=== PROBLEM ===
What is to be printed is the span of lines starting at the one containing "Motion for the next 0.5" and ending at the one containing "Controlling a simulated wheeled", reproduced exactly with pictures left out.

=== EXTRACTED DATA ===
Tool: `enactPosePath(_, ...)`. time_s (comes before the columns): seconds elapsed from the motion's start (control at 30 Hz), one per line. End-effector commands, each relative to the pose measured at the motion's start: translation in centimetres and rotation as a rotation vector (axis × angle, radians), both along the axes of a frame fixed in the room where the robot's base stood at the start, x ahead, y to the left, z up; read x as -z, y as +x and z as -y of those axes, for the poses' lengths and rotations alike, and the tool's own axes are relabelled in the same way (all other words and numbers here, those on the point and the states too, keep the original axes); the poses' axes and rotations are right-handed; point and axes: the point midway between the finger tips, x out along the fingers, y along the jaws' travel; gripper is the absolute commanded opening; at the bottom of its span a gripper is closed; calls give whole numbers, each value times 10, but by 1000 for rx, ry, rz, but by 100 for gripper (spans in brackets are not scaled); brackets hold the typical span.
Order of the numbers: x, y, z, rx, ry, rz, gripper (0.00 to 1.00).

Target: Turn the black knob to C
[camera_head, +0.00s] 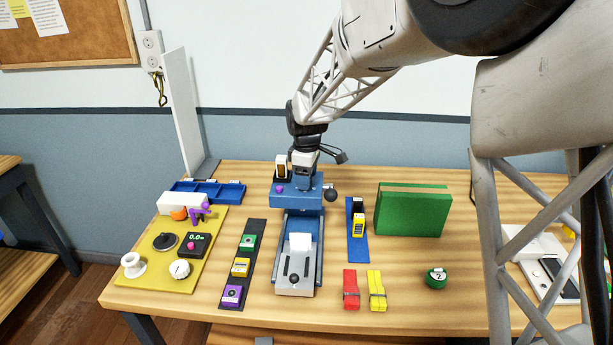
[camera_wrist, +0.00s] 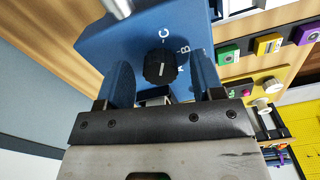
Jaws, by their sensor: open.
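The black knob (camera_wrist: 160,66) sits on the face of a blue box (camera_wrist: 110,42), with the letters A, B and C around one side of it. A short white mark shows on the knob and seems to face the A side; its exact direction is hard to tell. My gripper (camera_wrist: 164,76) is open, with one blue finger on each side of the knob in the wrist view. I cannot tell whether the fingers touch it. In the head view my gripper (camera_head: 304,172) is at the back of the blue box (camera_head: 297,200), and the lettered knob is hidden.
A black ball-ended handle (camera_head: 331,195) sticks out at the box's right. A green block (camera_head: 411,211) stands to the right, a blue tray (camera_head: 228,192) to the left. A strip of coloured buttons (camera_head: 256,229) and a yellow board (camera_head: 162,226) lie front left.

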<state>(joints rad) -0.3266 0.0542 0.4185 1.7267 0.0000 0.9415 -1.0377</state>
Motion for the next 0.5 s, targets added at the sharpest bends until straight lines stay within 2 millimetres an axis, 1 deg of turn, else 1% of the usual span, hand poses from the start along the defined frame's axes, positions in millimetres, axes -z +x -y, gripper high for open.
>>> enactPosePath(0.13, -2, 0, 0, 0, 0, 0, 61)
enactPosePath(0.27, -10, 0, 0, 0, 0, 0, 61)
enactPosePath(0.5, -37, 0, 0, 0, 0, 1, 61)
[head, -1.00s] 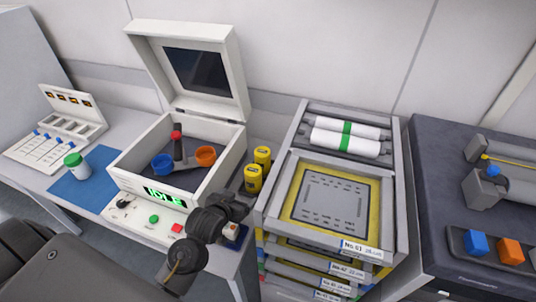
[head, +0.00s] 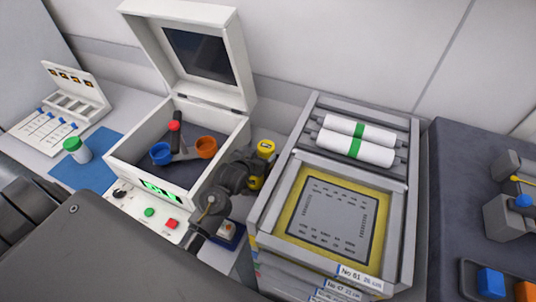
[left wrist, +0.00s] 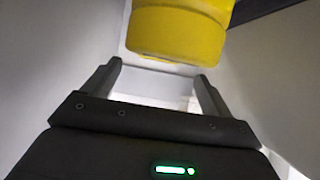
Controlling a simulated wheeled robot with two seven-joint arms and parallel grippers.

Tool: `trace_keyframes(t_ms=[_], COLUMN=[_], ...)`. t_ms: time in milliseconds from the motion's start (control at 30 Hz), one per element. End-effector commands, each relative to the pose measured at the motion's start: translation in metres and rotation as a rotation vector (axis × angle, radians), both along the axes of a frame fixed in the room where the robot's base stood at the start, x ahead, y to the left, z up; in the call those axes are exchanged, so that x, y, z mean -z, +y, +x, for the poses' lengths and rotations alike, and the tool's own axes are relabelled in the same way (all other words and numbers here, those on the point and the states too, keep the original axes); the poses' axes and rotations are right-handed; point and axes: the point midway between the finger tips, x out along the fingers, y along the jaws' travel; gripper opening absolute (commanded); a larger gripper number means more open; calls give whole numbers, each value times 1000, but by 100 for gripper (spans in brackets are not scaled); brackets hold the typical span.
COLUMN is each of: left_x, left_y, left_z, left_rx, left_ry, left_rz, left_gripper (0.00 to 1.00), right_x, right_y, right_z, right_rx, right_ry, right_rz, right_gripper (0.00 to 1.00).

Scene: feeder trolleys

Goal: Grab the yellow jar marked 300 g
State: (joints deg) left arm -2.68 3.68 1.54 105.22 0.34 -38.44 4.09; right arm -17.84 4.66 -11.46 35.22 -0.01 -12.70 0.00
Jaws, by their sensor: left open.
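Two yellow jars stand in the gap between the white open-lidded machine and the grey tray rack. The rear jar (head: 265,149) shows its top, and the front jar (head: 256,183) is largely hidden behind my left gripper (head: 249,170). I cannot read the weight marks on either. In the left wrist view one yellow jar (left wrist: 178,32) fills the top centre, just beyond the fingertips of my open, empty left gripper (left wrist: 159,73). I cannot tell which of the two it is. My right gripper is not in view.
The white machine (head: 122,158) with blue and orange cups stands close on the left. The grey rack (head: 270,205) with a yellow-edged tray and white rolls stands close on the right. A green-capped jar (head: 76,150) stands on a blue mat (head: 98,172) at far left.

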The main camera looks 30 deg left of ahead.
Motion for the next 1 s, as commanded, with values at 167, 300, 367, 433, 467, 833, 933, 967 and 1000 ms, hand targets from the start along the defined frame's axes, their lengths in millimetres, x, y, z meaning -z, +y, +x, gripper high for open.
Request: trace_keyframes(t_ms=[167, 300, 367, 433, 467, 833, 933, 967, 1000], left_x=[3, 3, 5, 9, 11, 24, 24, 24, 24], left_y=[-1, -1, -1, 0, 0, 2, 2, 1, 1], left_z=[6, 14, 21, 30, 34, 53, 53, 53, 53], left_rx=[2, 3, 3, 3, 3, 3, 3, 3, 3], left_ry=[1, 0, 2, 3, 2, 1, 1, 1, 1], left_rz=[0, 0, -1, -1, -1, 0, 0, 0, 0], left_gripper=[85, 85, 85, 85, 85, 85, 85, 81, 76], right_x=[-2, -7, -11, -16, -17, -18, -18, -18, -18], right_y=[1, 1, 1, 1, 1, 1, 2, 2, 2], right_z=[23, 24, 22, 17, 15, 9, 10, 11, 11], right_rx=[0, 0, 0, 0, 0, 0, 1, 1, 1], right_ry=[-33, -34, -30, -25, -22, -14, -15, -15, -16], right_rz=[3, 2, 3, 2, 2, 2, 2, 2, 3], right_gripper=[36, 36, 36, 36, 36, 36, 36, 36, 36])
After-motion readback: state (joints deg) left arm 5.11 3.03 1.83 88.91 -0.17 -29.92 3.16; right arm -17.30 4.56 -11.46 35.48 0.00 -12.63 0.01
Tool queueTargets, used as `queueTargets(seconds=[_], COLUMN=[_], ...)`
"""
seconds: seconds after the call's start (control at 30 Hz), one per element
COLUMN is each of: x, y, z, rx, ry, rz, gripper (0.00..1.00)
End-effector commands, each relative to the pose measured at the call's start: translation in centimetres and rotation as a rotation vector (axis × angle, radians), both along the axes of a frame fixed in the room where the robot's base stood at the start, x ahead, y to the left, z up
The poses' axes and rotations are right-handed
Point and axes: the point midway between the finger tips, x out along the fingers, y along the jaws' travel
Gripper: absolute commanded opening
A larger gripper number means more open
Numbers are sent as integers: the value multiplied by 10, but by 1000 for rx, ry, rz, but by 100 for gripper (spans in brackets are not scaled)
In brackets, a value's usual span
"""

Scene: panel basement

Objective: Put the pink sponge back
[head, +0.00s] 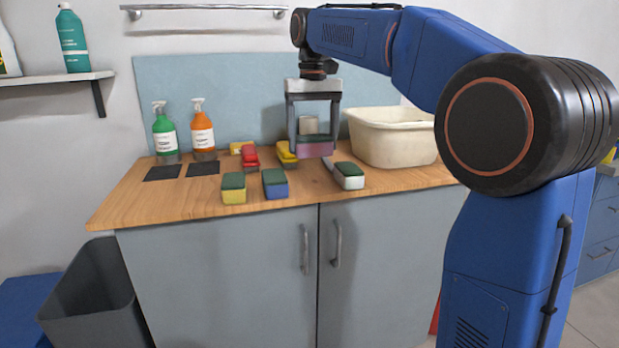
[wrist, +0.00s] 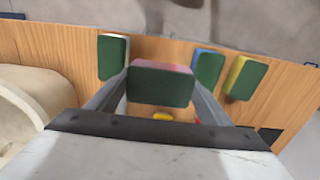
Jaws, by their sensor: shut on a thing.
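My gripper (head: 314,143) points down over the wooden counter, shut on the pink sponge (head: 315,150). The sponge has a dark green scouring side, which faces the camera in the wrist view (wrist: 161,86); a thin pink edge shows there. It appears held above the counter. A yellow sponge (head: 234,195), a blue sponge (head: 275,190) and a white sponge (head: 350,182) stand along the front edge, all with green tops. A bare gap lies between the blue sponge and the white sponge, also seen in the wrist view.
A cream basin (head: 390,140) stands right of my gripper. Red (head: 250,157) and yellow (head: 286,153) items lie behind the sponges. A green bottle (head: 164,135) and an orange bottle (head: 203,133) stand at the back left, near dark mats (head: 163,173). A grey bin (head: 93,295) stands on the floor.

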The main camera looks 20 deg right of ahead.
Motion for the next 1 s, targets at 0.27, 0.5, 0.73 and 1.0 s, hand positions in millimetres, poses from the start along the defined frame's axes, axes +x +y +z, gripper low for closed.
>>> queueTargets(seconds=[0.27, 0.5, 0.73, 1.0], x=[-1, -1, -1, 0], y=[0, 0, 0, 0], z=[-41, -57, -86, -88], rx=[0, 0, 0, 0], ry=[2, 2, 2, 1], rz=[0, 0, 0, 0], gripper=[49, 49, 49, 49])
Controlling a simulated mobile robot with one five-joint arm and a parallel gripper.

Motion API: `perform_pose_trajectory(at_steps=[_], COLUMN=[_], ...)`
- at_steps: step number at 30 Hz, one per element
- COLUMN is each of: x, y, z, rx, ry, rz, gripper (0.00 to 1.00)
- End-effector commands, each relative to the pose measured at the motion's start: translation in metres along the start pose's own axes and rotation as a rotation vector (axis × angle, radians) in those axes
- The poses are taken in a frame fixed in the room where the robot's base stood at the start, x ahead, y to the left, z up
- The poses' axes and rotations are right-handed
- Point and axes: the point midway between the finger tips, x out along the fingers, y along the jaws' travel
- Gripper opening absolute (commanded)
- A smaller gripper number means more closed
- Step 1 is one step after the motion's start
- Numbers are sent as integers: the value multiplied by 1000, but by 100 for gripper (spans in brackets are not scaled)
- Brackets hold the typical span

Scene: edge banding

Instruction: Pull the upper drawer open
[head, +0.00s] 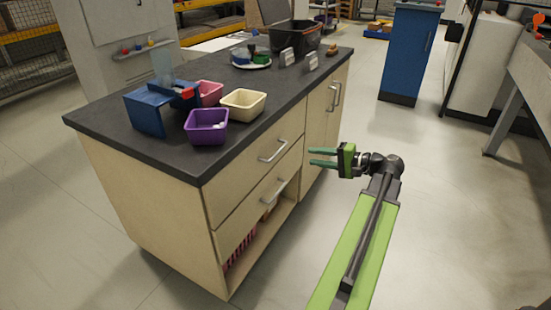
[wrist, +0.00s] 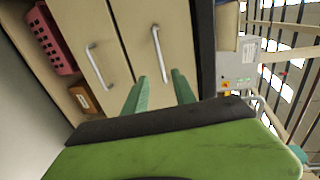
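The upper drawer (head: 232,181) is a pale wood front just under the dark countertop of the cabinet, and it looks shut. Its silver bar handle (head: 273,151) is in the middle of the front. In the wrist view, which is turned sideways, the upper handle (wrist: 158,52) stands ahead of my fingers, its near end in line with the gap between the tips. My gripper (head: 311,157) has green fingers spread apart, with nothing between them. It is to the right of the handle in the head view and apart from it. The finger tips (wrist: 159,76) also show in the wrist view.
The lower drawer has a similar handle (head: 275,191), with an open shelf holding a red basket (head: 240,252) below. Purple (head: 206,127) and cream (head: 243,104) bins stand on the countertop (head: 190,163). The floor right of the cabinet is clear toward a blue cabinet (head: 407,55).

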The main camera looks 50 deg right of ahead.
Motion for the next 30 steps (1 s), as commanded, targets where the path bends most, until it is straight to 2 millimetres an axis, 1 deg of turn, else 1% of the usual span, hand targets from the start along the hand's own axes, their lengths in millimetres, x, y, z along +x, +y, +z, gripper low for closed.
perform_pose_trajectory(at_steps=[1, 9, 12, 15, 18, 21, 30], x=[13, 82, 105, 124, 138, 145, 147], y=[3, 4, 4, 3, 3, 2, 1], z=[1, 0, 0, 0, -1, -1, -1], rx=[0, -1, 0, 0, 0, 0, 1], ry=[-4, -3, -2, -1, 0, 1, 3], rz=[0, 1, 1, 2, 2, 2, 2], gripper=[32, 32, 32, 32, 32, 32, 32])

=== FINISHED ANSWER ===
Motion for the next 0.5 s, targets added at the sharpest bends until straight lines stay within 2 millimetres an axis, 1 deg of turn, else 1% of the usual span, hand poses from the start along the defined frame's axes, positions in millimetres, axes -z +x -y, gripper high for open.
>>> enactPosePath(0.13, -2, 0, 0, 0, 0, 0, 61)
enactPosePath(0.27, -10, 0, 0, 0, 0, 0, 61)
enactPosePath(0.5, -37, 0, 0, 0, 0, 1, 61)
[head, -1.00s] 
[head, +0.00s] 
[left wrist, +0.00s] 
Controlling a simulated wheeled robot with two seven-joint arms and parallel grippers.

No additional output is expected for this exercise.